34. Removal of difficulties. If any difficulty arises in giving effect to any provisions of this Act, the Federal Government may make such order, not inconsistent with the provisions of this Act, as may appear to it to be necessary for the purposes of removing the difficulty:
Provided that no such power shall be exercised after the expiry of one year from the commencement of this-Act.
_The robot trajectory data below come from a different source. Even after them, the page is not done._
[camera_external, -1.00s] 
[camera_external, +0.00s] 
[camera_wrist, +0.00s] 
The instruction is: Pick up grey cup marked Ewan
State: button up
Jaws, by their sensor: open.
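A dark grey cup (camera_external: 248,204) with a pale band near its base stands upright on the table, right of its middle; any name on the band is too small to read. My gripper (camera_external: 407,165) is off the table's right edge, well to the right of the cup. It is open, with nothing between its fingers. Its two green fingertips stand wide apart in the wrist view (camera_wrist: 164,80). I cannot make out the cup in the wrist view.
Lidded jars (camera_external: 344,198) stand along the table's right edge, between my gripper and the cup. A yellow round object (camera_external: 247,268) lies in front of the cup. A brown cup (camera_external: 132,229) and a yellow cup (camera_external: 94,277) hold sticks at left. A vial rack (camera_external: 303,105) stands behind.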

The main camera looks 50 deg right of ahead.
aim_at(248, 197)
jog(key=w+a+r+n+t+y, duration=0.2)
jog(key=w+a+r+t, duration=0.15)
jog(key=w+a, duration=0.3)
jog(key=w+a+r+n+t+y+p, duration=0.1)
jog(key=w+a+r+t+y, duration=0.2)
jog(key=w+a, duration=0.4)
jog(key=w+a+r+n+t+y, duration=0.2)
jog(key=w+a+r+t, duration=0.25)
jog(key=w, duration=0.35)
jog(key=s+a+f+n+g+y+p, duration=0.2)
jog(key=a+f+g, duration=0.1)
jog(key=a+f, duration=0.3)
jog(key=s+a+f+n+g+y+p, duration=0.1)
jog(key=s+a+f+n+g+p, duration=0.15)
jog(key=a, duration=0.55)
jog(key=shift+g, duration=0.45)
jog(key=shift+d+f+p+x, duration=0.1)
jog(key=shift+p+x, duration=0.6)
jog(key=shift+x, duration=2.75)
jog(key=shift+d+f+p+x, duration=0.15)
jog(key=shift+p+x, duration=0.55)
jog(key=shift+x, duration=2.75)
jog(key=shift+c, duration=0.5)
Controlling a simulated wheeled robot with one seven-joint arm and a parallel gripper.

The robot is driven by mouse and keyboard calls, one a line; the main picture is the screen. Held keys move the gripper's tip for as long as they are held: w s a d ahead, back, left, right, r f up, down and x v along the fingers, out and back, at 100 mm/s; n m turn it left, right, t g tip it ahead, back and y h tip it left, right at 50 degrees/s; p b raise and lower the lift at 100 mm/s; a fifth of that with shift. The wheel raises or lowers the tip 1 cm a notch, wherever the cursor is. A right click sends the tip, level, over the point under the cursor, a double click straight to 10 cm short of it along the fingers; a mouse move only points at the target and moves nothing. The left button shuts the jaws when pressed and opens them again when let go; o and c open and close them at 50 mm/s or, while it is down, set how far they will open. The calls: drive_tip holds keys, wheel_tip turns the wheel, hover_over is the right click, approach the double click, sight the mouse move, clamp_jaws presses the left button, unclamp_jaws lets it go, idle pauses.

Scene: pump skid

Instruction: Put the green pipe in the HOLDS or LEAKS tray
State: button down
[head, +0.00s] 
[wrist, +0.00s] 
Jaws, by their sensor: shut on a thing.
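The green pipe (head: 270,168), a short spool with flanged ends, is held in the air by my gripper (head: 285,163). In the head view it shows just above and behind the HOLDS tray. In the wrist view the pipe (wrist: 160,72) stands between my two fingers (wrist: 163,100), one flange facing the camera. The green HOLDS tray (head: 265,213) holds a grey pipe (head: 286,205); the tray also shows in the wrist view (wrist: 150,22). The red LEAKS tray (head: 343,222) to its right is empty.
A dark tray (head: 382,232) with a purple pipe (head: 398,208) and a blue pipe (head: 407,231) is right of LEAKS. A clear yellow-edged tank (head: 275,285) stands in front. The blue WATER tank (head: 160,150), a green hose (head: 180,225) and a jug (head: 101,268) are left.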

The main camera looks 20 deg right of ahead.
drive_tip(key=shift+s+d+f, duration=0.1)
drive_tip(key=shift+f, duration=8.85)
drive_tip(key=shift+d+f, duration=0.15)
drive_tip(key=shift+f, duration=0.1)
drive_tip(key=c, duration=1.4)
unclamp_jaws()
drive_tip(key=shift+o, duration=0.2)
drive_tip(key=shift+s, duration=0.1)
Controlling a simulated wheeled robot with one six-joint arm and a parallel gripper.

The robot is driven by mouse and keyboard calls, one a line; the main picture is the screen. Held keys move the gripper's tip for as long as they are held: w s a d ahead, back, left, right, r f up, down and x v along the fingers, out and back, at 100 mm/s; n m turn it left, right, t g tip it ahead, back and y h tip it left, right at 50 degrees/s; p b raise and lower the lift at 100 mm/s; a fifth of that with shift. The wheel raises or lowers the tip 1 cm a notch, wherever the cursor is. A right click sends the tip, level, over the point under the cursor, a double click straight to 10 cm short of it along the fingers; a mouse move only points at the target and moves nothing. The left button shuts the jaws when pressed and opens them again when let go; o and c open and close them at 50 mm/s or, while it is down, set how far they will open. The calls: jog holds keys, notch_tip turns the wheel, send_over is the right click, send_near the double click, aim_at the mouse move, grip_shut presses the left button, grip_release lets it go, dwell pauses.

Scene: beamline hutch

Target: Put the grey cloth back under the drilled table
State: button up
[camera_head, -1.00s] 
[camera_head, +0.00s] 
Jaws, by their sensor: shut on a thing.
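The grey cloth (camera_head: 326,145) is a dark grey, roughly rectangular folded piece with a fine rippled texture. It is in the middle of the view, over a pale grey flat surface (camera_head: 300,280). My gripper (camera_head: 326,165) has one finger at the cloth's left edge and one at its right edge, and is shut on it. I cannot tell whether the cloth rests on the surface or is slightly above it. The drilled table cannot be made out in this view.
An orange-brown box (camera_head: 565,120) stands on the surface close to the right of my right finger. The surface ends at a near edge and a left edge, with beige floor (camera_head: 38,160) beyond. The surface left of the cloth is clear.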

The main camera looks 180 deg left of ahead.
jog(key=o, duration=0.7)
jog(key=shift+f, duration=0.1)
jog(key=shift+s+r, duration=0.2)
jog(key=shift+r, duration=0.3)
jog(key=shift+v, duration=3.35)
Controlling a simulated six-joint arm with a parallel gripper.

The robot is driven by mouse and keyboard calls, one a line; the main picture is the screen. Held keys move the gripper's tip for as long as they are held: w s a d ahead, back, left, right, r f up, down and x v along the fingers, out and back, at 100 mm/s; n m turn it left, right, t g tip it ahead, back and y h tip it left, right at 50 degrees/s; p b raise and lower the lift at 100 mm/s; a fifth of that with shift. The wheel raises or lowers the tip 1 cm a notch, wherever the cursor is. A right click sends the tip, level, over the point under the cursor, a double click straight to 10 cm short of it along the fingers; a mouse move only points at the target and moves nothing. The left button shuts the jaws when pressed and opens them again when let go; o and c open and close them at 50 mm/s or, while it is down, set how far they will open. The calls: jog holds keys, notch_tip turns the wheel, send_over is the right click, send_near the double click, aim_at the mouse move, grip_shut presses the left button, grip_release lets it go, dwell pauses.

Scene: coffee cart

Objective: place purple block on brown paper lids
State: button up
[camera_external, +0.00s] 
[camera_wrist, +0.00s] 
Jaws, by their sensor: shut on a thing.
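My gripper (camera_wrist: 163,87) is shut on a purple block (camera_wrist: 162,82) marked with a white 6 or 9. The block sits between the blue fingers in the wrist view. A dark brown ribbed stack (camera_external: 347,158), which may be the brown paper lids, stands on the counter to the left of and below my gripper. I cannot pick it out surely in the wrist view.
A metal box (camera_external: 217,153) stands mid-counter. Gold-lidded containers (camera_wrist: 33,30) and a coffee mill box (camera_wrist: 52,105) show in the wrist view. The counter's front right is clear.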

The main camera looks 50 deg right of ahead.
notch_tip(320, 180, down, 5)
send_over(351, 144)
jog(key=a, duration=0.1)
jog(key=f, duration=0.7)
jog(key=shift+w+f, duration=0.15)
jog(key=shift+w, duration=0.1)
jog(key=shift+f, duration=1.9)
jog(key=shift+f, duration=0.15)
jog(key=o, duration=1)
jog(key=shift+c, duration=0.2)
35. Repeal. Omitted by the Federal Laws (Revision and Declaration) ordinance XXVII of 1981.

THE

SCHEDULE

(See section 14)

Principles and the manner for payment of compensation in respect of the shares of a marketing company acquired by the Federal Government.
1. Where the whole or a portion of the shares of such marketing company is acquired by the Federal Government, the value of the compensation for the shares so acquired shall be assessed at the break-up value.
2. The compensation payable in accordance with the principles indicated above shall be paid by the Federal Government in cash or in the form of Government. Funds redeemable at any time at the option of the Federal Government within a period of 15 years carrying a rate of interest one per cent above the bank rate notified by the State Bank of Pakistan from time to time. The Bonds shall be negotiable and eligible as security for advances.
3. In this Schedule, ‘Break up Value’ shall mean the value of the shares of a company as determined by the auditors of such company on the basis of its latest audited annual Balance Sheet, in accordance with clause (c) of rule 8 of the Wealth-Tax Rules.